### Given instruction
Repeat every line of the data exactly, but not the pictures.

--- Start ---

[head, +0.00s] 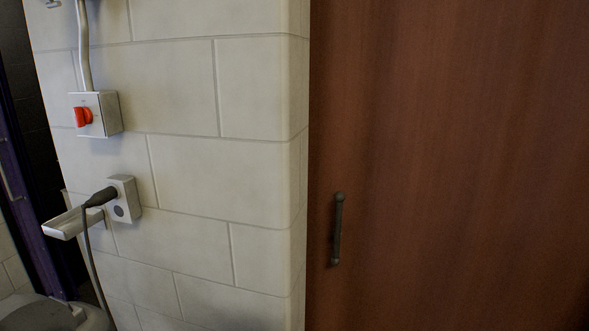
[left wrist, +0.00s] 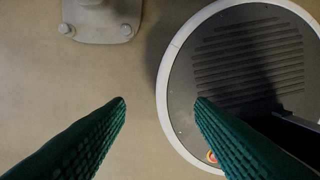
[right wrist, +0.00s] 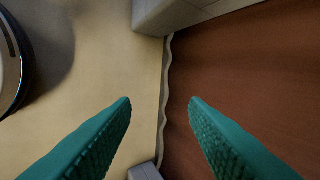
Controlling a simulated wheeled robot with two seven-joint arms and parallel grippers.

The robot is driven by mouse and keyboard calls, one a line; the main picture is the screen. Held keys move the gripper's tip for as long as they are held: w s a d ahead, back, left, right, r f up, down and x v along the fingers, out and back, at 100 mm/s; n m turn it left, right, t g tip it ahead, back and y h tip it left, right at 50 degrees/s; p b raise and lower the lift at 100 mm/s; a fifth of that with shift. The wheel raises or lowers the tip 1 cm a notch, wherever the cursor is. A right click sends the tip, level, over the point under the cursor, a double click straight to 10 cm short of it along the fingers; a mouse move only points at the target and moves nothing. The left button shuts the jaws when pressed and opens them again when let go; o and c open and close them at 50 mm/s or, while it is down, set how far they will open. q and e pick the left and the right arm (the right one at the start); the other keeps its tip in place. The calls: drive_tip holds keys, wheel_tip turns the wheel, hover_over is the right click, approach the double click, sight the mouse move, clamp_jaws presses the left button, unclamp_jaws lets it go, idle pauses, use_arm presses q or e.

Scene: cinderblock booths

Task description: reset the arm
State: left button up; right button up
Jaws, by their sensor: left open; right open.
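My left gripper (left wrist: 160,101) shows in the left wrist view as two green ribbed fingers, spread apart with nothing between them. It points down over the tan floor, with my round base at the right. My right gripper (right wrist: 159,102) shows in the right wrist view, also open and empty. Its fingers are over the tan floor and the reddish-brown door panel. Neither gripper nor arm shows in the head view.
A brown wooden door (head: 450,150) with a dark handle (head: 337,228) fills the head view's right side. A bolted foot plate (left wrist: 100,22) stands on the floor.

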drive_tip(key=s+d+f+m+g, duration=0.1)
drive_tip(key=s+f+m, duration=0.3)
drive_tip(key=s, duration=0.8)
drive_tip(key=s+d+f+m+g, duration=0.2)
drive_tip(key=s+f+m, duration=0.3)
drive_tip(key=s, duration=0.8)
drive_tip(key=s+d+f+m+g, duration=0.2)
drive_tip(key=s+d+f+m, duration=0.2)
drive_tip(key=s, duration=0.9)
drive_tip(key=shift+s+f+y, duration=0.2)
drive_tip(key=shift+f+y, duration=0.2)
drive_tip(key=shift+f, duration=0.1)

--- End ---

### Response
[head, +0.00s] 
[left wrist, +0.00s] 
[right wrist, +0.00s] 
Controlling a simulated wheeled robot with two seven-joint arms and parallel grippers.

The robot is driven by mouse and keyboard calls, one a line; the main picture is the screen. Held keys move the gripper's tip for as long as they are held: w s a d ahead, back, left, right, r f up, down and x v along the fingers, out and back, at 100 mm/s; n m turn it left, right, t g tip it ahead, back and y h tip it left, right at 50 degrees/s; p b raise and lower the lift at 100 mm/s; a fifth of that with shift. The wheel raises or lowers the tip 1 cm a notch, wherever the cursor is. A right click sends the tip, level, over the point under the cursor, a double click straight to 10 cm short of it along the fingers; a mouse move only points at the target and moves nothing. The left button shuts the jaws when pressed and opens them again when let go; o and c open and close them at 50 mm/s or, while it is down, set how far they will open. q and e pick the left and the right arm (the right one at the start); the other keeps its tip in place. The calls: drive_tip holds keys, wheel_tip turns the wheel, hover_over is the right click, approach the double click, sight the mouse move, clamp_jaws presses the left button, unclamp_jaws lets it go, idle pauses, use_arm presses q or e.

Scene: cinderblock booths

Task description: reset the arm
State: left button up; right button up
Jaws, by their sensor: left open; right open.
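My left gripper (left wrist: 160,101) shows in the left wrist view as two green ribbed fingers, spread apart with nothing between them. It points down over the tan floor, with my round base at the right. My right gripper (right wrist: 159,102) shows in the right wrist view, also open and empty. Its fingers are over the tan floor and the reddish-brown door panel. Neither gripper nor arm shows in the head view.
A brown wooden door (head: 450,150) with a dark handle (head: 337,228) fills the head view's right side. A bolted foot plate (left wrist: 100,22) stands on the floor.

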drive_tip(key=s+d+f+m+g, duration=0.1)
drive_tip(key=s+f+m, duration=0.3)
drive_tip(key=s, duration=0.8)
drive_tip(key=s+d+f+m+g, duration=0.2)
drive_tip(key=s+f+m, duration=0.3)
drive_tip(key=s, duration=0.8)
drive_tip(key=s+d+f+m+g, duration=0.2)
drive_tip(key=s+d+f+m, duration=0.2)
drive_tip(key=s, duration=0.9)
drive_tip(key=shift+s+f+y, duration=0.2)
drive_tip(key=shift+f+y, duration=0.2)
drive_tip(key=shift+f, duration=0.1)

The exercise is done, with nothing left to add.